Search the data for the word "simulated" and copy every line where it occurs.

┌─ Material provided

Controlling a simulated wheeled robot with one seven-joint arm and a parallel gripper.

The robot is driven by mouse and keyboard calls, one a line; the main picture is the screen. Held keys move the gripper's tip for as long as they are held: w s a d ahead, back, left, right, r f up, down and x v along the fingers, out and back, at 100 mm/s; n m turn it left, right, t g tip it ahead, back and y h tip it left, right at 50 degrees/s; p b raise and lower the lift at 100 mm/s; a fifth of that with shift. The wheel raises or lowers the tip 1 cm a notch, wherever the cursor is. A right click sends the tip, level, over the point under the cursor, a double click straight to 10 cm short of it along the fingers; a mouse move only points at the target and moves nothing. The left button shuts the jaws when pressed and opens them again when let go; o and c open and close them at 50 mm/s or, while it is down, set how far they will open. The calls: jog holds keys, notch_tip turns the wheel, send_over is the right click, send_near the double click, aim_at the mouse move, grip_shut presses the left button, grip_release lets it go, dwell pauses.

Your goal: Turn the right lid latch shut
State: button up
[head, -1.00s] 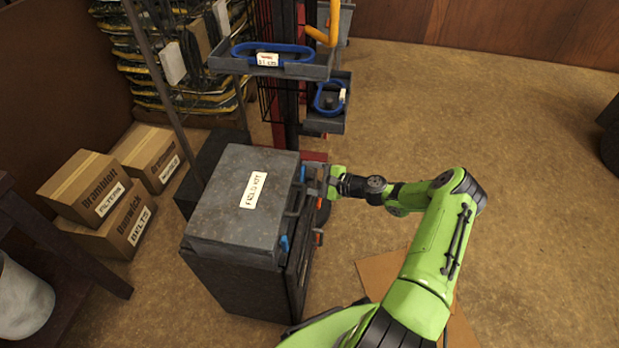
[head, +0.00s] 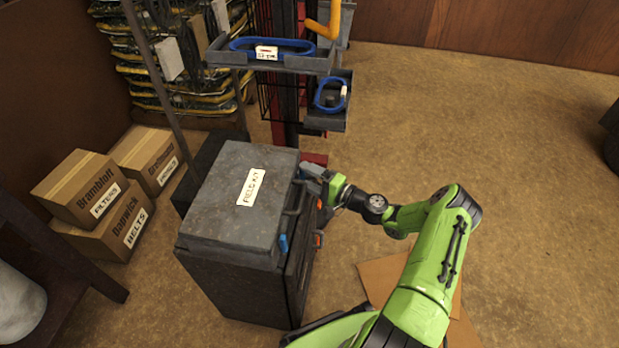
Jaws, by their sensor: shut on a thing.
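The grey field kit box (head: 225,278) stands on the floor with its lid (head: 222,205) down. On its right-hand face, one blue lid latch (head: 283,243) is in plain view near the front corner and hangs down. The right lid latch, near the far corner of that face, is mostly hidden behind my gripper (head: 308,172). My gripper is shut on this latch at the lid's edge. The latch's exact angle cannot be made out.
Orange-tipped parts (head: 319,238) stick out lower on the box's face. A rack with grey trays (head: 325,66) stands just behind the box. Cardboard boxes (head: 82,190) are at the left. The floor to the right is open, with flat cardboard (head: 385,275) near my arm.

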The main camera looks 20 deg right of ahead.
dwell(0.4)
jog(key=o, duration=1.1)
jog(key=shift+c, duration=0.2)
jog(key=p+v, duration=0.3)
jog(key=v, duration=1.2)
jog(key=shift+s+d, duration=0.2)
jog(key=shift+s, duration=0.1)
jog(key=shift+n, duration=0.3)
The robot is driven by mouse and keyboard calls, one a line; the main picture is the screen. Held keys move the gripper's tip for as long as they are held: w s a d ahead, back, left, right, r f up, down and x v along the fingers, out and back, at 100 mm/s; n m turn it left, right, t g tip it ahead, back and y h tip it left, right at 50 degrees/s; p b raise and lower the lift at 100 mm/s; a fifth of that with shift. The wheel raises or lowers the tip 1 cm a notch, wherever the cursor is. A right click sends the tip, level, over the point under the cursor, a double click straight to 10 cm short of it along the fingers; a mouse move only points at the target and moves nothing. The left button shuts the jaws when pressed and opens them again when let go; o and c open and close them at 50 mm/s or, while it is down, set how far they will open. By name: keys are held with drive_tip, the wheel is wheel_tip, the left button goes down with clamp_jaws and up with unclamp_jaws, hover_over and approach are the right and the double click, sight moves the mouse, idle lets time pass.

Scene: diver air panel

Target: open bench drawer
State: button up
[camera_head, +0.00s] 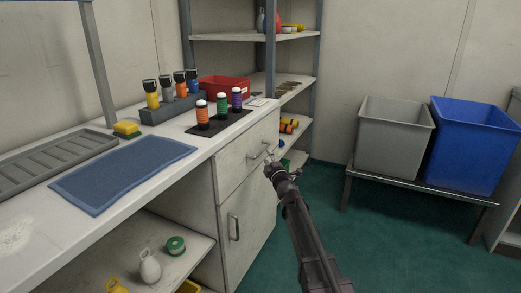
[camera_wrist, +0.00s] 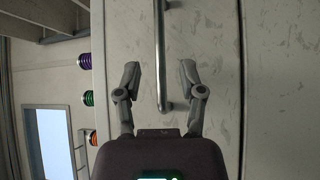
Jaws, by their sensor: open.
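The bench drawer (camera_head: 236,160) is a pale, scuffed front under the worktop at its right end, and it looks flush with the bench. Its metal bar handle (camera_head: 257,153) shows partly beside my gripper (camera_head: 269,167). In the wrist view the drawer front (camera_wrist: 215,40) fills the middle, and the handle (camera_wrist: 161,45) runs upright in the picture. My gripper (camera_wrist: 160,72) is open, with one finger on each side of the handle's line. I see a gap between each finger and the bar. How far the fingertips are from the drawer front is hard to tell.
A cabinet door (camera_head: 247,222) with its own handle (camera_head: 234,228) is below the drawer. The worktop holds several coloured bottles, a red bin (camera_head: 224,88) and a blue mat (camera_head: 122,172). Grey (camera_head: 393,140) and blue (camera_head: 474,150) bins stand at right. Green floor is clear between.

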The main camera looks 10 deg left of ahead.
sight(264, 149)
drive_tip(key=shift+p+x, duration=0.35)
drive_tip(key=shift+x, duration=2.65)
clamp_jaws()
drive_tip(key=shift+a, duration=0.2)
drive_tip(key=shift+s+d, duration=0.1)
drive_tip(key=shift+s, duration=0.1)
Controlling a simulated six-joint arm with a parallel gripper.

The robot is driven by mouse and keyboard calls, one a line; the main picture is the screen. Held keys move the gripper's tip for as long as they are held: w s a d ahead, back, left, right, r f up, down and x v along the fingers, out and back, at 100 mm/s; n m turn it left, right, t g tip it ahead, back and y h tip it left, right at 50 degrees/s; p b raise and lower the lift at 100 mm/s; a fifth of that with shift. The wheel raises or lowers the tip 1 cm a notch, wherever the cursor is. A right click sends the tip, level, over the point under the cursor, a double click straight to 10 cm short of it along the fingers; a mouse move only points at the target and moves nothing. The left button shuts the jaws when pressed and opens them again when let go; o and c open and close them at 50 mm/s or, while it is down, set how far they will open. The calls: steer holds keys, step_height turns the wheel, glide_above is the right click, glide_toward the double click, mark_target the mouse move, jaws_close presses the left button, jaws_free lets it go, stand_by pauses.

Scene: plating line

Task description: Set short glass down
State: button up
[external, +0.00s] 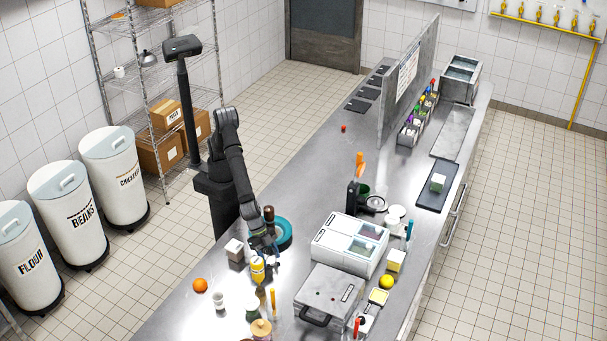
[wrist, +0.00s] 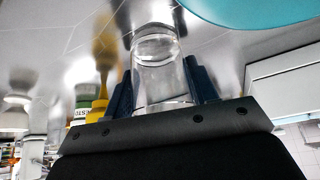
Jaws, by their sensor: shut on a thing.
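A short clear glass (wrist: 158,62) sits between the two dark fingers of my gripper (wrist: 162,84) in the wrist view. The gripper is shut on its sides. The far end of the glass points at the shiny steel counter (wrist: 75,30). I cannot tell whether it touches the counter. In the external view my gripper (external: 264,247) is low over the counter, just left of a teal round dish (external: 285,238) and behind a yellow bottle (external: 258,268). The glass is too small and hidden by the gripper to make out there.
A small box (external: 234,250) stands left of the gripper, and an orange (external: 200,285) lies nearer the front left. A white two-lid unit (external: 348,243) and a grey press (external: 328,292) stand to the right. The counter beyond the teal dish has free room.

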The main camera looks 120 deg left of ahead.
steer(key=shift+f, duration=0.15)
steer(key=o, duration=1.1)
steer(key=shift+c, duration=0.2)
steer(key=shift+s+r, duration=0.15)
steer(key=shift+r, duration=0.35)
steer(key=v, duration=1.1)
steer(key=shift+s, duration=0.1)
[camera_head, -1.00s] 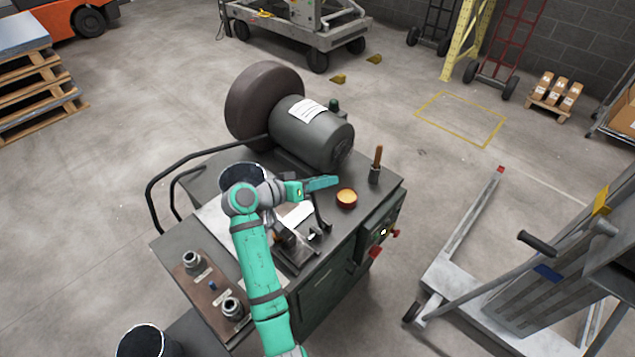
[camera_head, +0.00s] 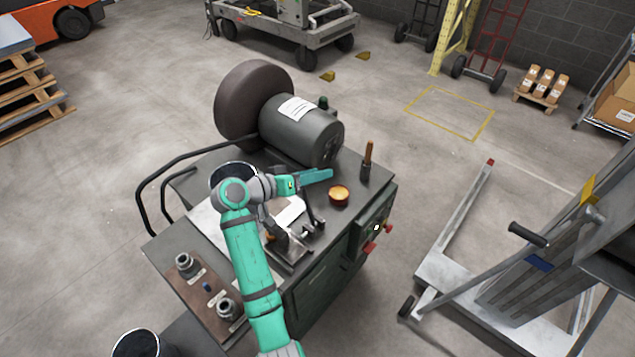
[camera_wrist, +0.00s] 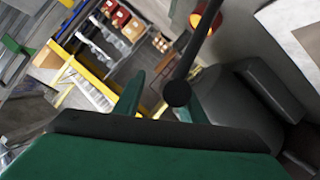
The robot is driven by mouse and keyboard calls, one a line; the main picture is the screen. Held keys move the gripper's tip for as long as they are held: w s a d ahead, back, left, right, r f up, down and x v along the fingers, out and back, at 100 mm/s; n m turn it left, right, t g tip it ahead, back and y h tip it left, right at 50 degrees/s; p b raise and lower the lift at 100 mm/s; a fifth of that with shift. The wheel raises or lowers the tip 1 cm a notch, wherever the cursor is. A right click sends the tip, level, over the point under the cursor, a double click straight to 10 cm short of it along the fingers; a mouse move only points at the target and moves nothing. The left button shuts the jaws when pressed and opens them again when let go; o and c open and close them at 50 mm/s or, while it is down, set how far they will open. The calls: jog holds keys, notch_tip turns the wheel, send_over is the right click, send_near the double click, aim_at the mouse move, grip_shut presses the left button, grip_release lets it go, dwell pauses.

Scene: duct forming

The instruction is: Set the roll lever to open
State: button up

└─

(Completed exercise)
Controlling a simulated wheeled robot with one seven-joint arm and a parallel gripper.
Controlling a simulated six-joint arm with a parallel gripper.

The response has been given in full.